The task: Quote verbatim everything from the line containing "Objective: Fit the" down to the line containing "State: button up", with both of those lines included and no others.

·····

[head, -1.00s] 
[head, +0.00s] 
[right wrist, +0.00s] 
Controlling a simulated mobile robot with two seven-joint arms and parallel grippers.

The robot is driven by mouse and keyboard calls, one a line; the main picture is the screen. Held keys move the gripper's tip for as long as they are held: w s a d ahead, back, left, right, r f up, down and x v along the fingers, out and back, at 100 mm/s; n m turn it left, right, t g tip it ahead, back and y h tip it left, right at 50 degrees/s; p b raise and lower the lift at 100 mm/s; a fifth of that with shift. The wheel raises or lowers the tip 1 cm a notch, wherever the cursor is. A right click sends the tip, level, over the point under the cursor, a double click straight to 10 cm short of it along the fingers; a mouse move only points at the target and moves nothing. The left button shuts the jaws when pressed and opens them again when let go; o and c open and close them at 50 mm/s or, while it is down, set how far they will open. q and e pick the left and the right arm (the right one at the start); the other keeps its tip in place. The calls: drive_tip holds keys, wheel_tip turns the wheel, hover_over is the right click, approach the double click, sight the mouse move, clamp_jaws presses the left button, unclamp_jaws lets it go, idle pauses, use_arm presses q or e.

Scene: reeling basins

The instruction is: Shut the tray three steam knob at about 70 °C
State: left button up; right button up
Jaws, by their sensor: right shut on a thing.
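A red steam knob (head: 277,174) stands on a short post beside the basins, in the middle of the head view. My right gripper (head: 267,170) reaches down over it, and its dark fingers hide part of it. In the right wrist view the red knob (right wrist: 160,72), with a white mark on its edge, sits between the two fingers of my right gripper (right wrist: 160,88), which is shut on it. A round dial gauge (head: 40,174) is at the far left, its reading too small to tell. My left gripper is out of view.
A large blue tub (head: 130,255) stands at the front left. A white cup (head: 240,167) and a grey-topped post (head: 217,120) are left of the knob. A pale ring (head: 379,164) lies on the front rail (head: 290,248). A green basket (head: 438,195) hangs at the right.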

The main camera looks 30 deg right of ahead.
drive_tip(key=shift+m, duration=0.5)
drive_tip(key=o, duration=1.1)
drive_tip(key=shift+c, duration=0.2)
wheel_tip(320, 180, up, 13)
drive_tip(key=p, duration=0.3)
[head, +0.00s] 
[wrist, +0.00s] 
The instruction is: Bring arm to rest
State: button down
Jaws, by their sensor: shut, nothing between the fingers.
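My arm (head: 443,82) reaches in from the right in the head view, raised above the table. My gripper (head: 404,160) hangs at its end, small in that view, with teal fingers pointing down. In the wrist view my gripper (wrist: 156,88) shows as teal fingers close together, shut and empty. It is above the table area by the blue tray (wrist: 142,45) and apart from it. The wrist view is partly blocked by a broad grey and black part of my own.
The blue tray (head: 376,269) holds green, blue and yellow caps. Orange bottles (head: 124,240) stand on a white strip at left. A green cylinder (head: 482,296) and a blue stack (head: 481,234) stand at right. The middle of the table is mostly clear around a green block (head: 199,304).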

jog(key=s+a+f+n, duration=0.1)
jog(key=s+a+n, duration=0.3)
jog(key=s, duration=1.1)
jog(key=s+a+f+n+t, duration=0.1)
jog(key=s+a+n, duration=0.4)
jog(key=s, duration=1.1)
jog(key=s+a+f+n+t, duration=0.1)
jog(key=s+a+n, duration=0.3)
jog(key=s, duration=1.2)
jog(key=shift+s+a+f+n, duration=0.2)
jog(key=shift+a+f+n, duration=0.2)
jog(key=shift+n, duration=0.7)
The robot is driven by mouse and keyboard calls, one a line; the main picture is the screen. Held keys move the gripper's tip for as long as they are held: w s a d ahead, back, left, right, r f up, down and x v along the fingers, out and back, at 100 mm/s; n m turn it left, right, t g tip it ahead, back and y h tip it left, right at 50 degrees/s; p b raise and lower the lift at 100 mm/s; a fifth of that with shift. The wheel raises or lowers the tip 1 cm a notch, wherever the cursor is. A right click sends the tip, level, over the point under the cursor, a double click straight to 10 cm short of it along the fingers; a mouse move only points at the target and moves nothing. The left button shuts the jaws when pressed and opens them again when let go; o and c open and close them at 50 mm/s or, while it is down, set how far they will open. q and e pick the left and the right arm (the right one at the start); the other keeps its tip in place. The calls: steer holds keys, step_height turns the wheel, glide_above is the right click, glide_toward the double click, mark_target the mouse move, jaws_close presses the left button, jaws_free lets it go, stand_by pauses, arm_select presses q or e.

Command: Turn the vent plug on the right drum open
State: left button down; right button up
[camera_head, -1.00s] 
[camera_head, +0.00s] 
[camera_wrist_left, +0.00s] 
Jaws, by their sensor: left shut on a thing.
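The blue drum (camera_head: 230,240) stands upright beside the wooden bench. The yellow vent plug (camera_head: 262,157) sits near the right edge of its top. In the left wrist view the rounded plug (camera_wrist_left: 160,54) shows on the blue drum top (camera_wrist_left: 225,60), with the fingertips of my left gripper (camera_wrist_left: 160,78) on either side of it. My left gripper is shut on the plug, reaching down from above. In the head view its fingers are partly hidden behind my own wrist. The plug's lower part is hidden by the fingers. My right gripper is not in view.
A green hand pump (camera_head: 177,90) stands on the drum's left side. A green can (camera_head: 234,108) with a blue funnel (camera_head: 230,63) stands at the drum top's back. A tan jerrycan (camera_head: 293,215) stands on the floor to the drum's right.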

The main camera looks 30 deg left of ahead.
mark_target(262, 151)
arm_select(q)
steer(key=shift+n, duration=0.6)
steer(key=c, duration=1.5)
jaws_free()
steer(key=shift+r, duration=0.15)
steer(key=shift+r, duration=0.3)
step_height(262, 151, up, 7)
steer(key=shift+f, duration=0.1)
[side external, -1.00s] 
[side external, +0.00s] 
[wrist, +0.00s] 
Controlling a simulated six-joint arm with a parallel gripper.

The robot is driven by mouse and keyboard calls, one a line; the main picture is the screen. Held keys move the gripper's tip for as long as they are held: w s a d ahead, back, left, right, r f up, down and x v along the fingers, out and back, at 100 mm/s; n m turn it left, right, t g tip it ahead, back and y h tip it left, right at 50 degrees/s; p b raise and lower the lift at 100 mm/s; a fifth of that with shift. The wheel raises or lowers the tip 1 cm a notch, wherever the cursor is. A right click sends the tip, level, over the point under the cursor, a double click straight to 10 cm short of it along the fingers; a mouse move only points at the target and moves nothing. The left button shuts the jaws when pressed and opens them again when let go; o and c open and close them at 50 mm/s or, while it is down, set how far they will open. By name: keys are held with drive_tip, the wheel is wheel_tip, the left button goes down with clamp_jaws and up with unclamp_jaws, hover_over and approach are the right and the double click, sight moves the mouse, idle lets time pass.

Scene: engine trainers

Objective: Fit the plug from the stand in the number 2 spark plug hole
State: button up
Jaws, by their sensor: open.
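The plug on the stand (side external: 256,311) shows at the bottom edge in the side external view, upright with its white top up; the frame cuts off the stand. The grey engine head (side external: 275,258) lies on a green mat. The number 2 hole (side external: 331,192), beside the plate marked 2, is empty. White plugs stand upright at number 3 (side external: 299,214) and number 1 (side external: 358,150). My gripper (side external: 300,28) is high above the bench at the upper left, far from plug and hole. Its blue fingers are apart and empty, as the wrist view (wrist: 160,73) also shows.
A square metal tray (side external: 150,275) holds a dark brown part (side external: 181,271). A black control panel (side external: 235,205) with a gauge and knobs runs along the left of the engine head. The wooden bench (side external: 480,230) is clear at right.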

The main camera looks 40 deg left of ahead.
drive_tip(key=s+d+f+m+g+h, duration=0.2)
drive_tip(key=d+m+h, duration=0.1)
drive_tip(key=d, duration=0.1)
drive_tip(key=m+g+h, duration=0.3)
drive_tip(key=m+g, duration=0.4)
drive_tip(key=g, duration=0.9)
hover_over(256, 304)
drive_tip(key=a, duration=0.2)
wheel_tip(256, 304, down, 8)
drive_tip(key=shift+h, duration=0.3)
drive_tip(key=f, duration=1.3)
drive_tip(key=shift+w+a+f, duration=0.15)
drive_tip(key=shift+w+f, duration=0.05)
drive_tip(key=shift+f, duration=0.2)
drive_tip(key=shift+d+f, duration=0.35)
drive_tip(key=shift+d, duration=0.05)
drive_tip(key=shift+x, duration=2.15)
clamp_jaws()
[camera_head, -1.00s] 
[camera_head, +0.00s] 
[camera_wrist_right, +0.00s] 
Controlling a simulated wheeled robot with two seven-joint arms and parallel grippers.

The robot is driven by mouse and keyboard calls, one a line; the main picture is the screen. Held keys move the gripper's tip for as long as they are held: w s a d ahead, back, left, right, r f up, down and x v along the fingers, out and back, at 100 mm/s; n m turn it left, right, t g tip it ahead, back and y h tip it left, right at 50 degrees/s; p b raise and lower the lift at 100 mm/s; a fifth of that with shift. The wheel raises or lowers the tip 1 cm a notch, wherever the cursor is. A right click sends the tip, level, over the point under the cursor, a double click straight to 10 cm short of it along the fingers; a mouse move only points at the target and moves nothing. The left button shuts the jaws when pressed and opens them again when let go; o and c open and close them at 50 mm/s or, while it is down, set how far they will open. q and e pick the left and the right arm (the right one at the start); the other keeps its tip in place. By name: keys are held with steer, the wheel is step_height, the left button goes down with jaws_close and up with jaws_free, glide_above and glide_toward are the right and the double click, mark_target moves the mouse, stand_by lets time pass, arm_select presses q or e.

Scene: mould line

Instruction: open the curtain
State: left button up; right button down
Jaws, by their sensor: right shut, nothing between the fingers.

·····

Task answer:
Objective: Fit the plug from the stand in the number 2 spark plug hole
State: button up

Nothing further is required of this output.